To say that slavery was brutal does not properly convey some of the complexity and different gradations of enslavement, however. The institution could vary according to the size of the farm or plantation, and depending upon how much direct supervision or force that whites could bring to bear on certain communities of the enslaved. Not all slaves were working all day in the fields on a labor gang- some privileged slaves were able to work in the masters’ house- and others might even be trusted with certain basic artisanal skills where they might avoid some of the drudgery of menial labor. Likewise, there were masters who treated their slaves better than most, or who were more attuned to the basic humanity of their chattel “property.” Usually by pointing to the exceptional situations where slaves were not treated as badly as the norm, slave owners would often enough advance elaborate justifications for the paternalism of their system. Slave owners chose to see themselves as kindly father-figures looking over all of the helpless subordinates on their plantations. These masters would insist that in the South an older, chivalric ideal was in place, dating back to feudal times, where masters understood that they “owed” something to those how served them. But the slave owners could never adequately explain away why they constantly lived in fear of slave rebellions, of slaves trying to rise up to slit their masters’ throats.

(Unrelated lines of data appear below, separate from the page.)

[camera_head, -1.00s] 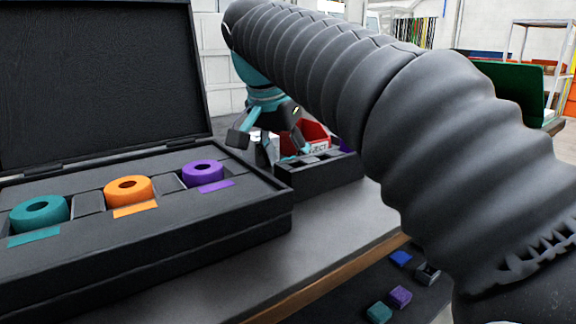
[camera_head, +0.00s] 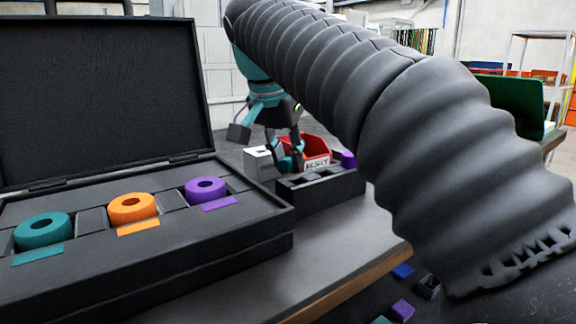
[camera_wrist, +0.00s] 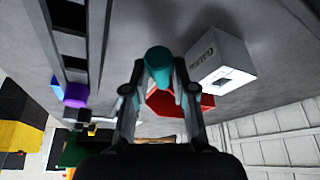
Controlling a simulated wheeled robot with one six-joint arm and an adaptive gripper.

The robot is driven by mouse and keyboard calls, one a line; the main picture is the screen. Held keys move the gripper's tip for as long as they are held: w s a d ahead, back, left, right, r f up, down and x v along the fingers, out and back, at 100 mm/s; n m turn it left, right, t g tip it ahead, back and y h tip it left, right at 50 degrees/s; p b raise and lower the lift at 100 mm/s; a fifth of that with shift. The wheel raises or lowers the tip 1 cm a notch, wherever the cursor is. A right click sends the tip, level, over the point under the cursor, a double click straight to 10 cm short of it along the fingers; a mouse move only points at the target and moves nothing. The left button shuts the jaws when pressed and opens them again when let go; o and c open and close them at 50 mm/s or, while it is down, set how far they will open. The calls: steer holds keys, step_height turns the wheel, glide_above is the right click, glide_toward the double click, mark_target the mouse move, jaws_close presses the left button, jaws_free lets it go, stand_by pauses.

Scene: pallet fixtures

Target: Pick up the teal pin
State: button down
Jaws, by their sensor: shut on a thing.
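The teal pin (camera_wrist: 158,62) is held between the fingertips of my gripper (camera_wrist: 158,75) in the wrist view. Whether the pin is clear of the rack and table is hard to tell there.
A red bin marked REJECT (camera_head: 318,150) and a white box (camera_head: 260,165) stand close behind my gripper. A purple pin (camera_head: 348,160) is at the rack's far end. An open black case (camera_head: 150,250) holds teal, orange and purple rings at left.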

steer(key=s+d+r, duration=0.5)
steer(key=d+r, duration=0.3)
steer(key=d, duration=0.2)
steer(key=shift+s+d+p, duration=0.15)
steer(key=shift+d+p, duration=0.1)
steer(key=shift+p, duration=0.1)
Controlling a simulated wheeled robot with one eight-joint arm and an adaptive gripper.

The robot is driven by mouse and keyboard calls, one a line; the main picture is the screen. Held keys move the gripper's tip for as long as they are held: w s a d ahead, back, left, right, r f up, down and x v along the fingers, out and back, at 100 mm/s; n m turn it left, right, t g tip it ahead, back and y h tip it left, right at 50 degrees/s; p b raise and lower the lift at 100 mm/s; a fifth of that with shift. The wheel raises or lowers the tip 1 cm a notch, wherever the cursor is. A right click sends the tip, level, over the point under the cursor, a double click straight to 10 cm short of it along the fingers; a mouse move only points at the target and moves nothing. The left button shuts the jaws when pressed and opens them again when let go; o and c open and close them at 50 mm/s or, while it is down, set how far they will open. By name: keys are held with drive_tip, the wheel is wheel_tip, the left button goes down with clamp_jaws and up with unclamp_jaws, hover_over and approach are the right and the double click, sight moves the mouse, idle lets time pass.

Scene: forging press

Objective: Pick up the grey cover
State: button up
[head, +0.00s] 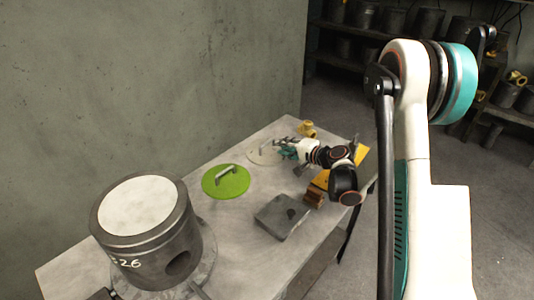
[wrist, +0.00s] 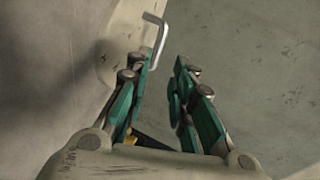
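The grey cover (head: 256,157) is a pale grey-beige disc with a thin metal handle, lying flat on the table near its far end. My gripper (head: 283,147) is at the right side of this cover, close to its handle. In the wrist view the cover (wrist: 122,45) is at upper left, with its bent handle (wrist: 160,38) just beyond the fingertips. My gripper (wrist: 164,65) is open there, with a clear gap between its green fingers and nothing in it. Whether a finger touches the handle cannot be told.
A green disc (head: 226,182) with a handle lies left of the grey cover. A large metal piston (head: 160,247) stands at the near left. A grey block (head: 282,217) with a dark knob lies near the right edge. A yellow fitting (head: 307,128) stands behind my gripper.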

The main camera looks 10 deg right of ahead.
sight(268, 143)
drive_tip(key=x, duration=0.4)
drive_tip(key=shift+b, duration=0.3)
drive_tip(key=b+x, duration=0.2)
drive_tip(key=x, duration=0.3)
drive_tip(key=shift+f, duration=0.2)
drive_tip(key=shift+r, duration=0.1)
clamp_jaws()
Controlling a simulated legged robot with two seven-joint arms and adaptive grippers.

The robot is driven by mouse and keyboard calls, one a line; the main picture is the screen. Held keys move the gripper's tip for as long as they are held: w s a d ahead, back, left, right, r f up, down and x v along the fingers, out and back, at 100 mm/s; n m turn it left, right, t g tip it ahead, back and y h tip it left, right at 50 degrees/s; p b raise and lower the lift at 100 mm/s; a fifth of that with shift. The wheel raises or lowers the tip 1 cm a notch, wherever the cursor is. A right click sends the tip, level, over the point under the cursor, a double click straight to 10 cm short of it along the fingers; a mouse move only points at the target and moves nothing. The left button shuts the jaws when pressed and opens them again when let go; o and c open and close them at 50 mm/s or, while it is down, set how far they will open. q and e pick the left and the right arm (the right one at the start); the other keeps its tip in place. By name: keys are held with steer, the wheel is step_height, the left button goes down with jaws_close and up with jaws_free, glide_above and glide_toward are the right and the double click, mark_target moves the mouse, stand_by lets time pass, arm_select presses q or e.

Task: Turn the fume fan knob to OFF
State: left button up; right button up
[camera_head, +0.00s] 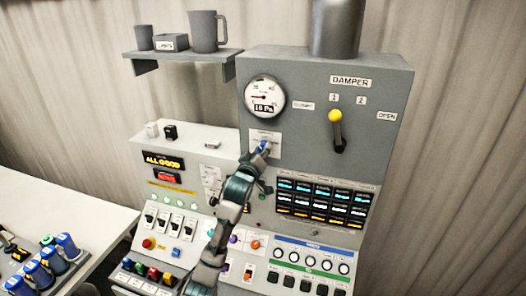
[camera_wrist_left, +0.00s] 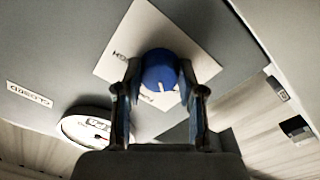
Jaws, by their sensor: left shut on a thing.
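The fume fan knob, round and blue (camera_wrist_left: 159,68), sits on a white label plate (camera_wrist_left: 190,42) on the grey cabinet front. In the head view the knob (camera_head: 263,146) is small and partly covered by my left gripper (camera_head: 258,154). In the left wrist view my left gripper (camera_wrist_left: 160,82) has one finger on each side of the knob and is shut on it. A pale pointer mark shows on the knob's lower edge in that view. The plate's lettering is partly hidden, so I cannot read the setting. My right gripper is not in view.
A round gauge (camera_head: 264,96) is above the knob. A damper lever with a yellow ball (camera_head: 335,116) is to its right. Lit indicator tiles (camera_head: 322,200) and switch panels lie below. A shelf (camera_head: 180,55) with mugs projects at upper left.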

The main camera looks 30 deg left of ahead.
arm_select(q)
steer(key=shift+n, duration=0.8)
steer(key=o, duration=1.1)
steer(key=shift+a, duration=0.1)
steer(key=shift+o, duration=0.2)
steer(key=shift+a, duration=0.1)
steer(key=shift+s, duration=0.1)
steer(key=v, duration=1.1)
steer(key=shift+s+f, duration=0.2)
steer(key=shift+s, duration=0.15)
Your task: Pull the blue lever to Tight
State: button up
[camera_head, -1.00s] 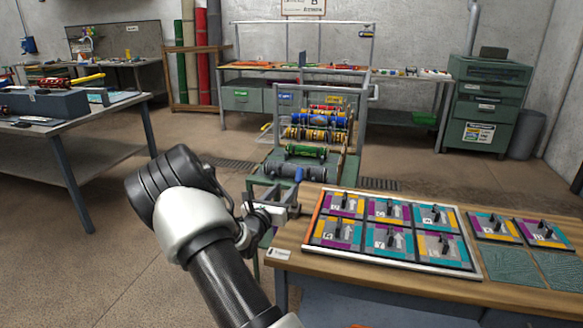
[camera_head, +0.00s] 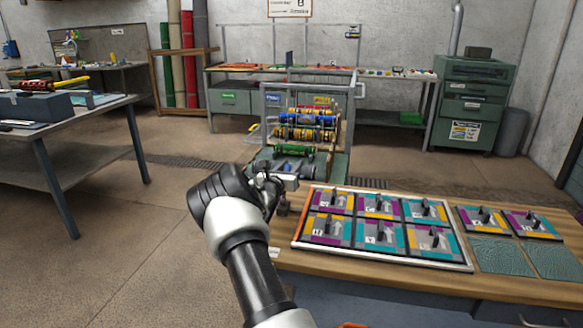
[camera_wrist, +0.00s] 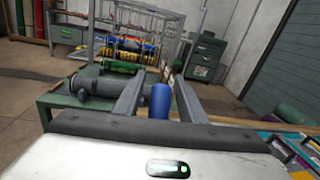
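The blue lever (camera_wrist: 160,101) shows in the wrist view as a rounded blue handle, seen between the two grey fingers of my gripper (camera_wrist: 159,82). The fingers are apart, with a gap on each side of the blue handle; I cannot tell how deep it sits between them. In the head view my gripper (camera_head: 284,180) is at the near end of the green scrubber machine (camera_head: 335,165), just left of the wooden table. No Tight marking is readable.
The wooden table (camera_head: 400,283) with a framed board of coloured tiles (camera_head: 297,243) is close on the right. The scrubber's coloured rollers (camera_head: 305,133) lie just beyond my gripper. A grey workbench (camera_head: 75,125) stands at the left, with open floor between.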

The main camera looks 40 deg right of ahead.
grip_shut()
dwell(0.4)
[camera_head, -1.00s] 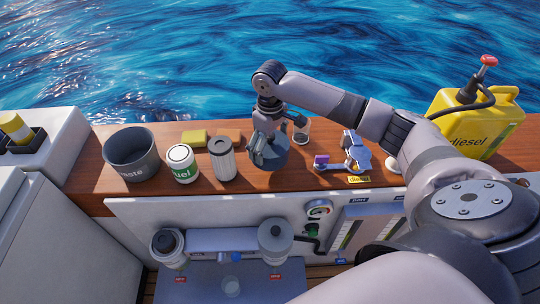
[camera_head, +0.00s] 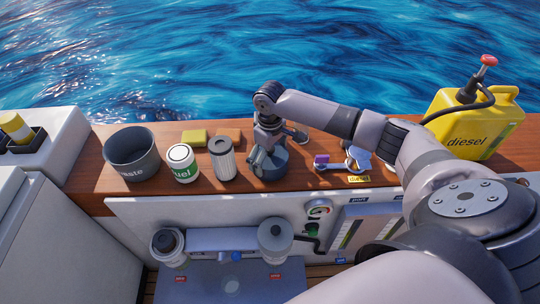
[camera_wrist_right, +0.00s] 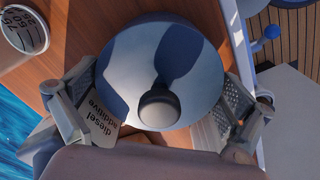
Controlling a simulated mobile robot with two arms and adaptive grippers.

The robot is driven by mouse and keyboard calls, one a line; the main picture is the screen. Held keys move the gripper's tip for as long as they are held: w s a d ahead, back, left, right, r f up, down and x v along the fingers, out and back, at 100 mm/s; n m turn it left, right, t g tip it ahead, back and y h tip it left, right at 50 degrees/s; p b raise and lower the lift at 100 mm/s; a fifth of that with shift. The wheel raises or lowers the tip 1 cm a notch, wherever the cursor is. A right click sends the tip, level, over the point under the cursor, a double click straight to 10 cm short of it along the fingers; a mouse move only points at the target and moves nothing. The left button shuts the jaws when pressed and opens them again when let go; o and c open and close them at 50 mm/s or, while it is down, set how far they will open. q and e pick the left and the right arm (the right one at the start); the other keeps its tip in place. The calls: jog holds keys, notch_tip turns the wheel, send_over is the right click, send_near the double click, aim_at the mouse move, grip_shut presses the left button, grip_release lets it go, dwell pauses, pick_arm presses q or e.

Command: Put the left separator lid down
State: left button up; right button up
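The separator lid (camera_wrist_right: 185,62), a round blue-grey disc with a dark round knob (camera_wrist_right: 158,106), lies knob up on the wooden counter near its front edge; it also shows in the head view (camera_head: 272,172). My right gripper (camera_wrist_right: 158,88) is just above it, with its fingers spread wide on either side and the knob free between them. Whether a fingertip touches the rim cannot be told. The left separator (camera_head: 168,246) on the front panel shows an open, dark-ringed top. My left gripper is not in view.
A white fuel can (camera_head: 182,163), a ribbed filter (camera_head: 222,158) and a waste bucket (camera_head: 132,154) stand left of the lid. A purple item (camera_head: 321,161) and yellow diesel canister (camera_head: 466,125) stand right. The right separator (camera_head: 275,240) has a knobbed grey lid.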

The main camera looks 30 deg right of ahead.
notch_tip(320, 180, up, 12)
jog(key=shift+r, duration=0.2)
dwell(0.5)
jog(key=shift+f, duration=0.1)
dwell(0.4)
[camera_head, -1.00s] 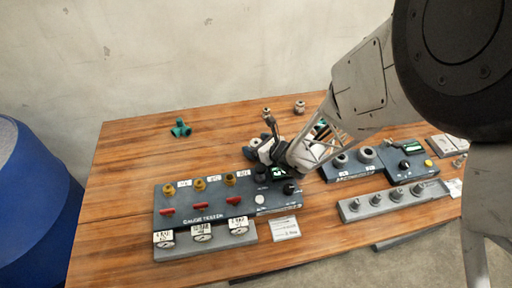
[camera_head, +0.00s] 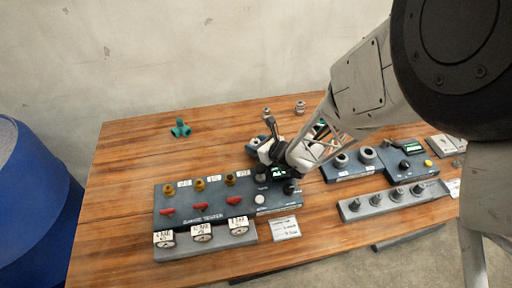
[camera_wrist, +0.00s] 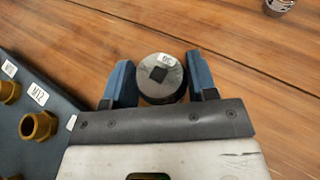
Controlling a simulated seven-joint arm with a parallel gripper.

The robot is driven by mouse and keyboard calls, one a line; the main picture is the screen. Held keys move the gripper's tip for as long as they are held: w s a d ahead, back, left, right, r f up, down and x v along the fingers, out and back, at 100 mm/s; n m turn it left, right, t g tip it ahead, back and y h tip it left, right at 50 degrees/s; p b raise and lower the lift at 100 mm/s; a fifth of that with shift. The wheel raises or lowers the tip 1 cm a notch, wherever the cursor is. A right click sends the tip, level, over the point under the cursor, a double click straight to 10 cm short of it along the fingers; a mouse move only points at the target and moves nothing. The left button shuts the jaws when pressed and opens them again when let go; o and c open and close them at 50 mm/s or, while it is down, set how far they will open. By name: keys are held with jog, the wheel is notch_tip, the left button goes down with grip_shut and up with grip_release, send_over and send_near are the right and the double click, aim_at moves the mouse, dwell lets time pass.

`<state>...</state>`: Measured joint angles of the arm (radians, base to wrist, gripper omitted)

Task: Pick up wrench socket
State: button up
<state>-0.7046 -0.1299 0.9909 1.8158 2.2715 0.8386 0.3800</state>
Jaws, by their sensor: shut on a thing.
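The wrench socket (camera_wrist: 158,92) is a short grey cylinder with a dark square hole and a small white label on its top face. In the wrist view it sits between the two blue fingers of my gripper (camera_wrist: 160,66), which is shut on it. In the head view my gripper (camera_head: 262,148) is over the middle of the table, just behind the gauge tester's right end. The held socket is hard to make out there, and its lower part is hidden in the wrist view.
The gauge tester panel (camera_head: 195,211) with brass fittings and red handles lies at front left. A rack of several grey sockets (camera_head: 394,202) stands at front right, with another panel (camera_head: 352,172) behind it. A green pipe fitting (camera_head: 180,129) stands at back left; wood around it is clear.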

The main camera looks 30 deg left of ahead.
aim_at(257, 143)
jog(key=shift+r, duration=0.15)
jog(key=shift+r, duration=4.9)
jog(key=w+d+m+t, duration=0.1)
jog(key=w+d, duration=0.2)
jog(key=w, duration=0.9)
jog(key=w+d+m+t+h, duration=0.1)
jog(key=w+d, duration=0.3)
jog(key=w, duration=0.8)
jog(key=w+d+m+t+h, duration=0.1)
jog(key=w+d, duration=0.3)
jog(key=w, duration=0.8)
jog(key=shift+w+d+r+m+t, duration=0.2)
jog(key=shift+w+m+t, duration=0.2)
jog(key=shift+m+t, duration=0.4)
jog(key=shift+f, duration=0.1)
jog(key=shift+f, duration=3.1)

Those men who owned even one slave never constituted more than 20% of the white population in the South, but they were never the same 20% in the same generation (meaning that many men went in and out of the slave owning class during their lifetimes), and still additional numbers of whites rented slaves. In addition, because of the amazing rags to riches stories achieved by the boom in cotton prices in the period from 1815-1860, it can be argued that most whites aspired to be slave owners, or otherwise saw in slave ownership a variant of the “American Dream” of making a fortune. But also because of the dominance of the planter class in the political and social life of the slave states, being involved in the slave-based, cotton economy constituted the only way to achieve upward social mobility. In addition, what could be termed the agrarian ethic, where each family owned their land and produced a sufficiency of crops to maintain themselves, certainly took deep root in the slave states, especially in opposition the urbanizing, socially atomizing, industrial “free states.” Yet, many farmers in the slave states lived on the margins of poverty, prompting some historians to wonder why these poor whites did not rise up against, or otherwise make trouble for the planter elite. One plausible answer rests in the constant threat of slave revolts, and the resulting racial conservatism of the slave states: in other words why would poor whites stir up social unrest if it might lead to the deadly consequences of a Haitian-style revolution?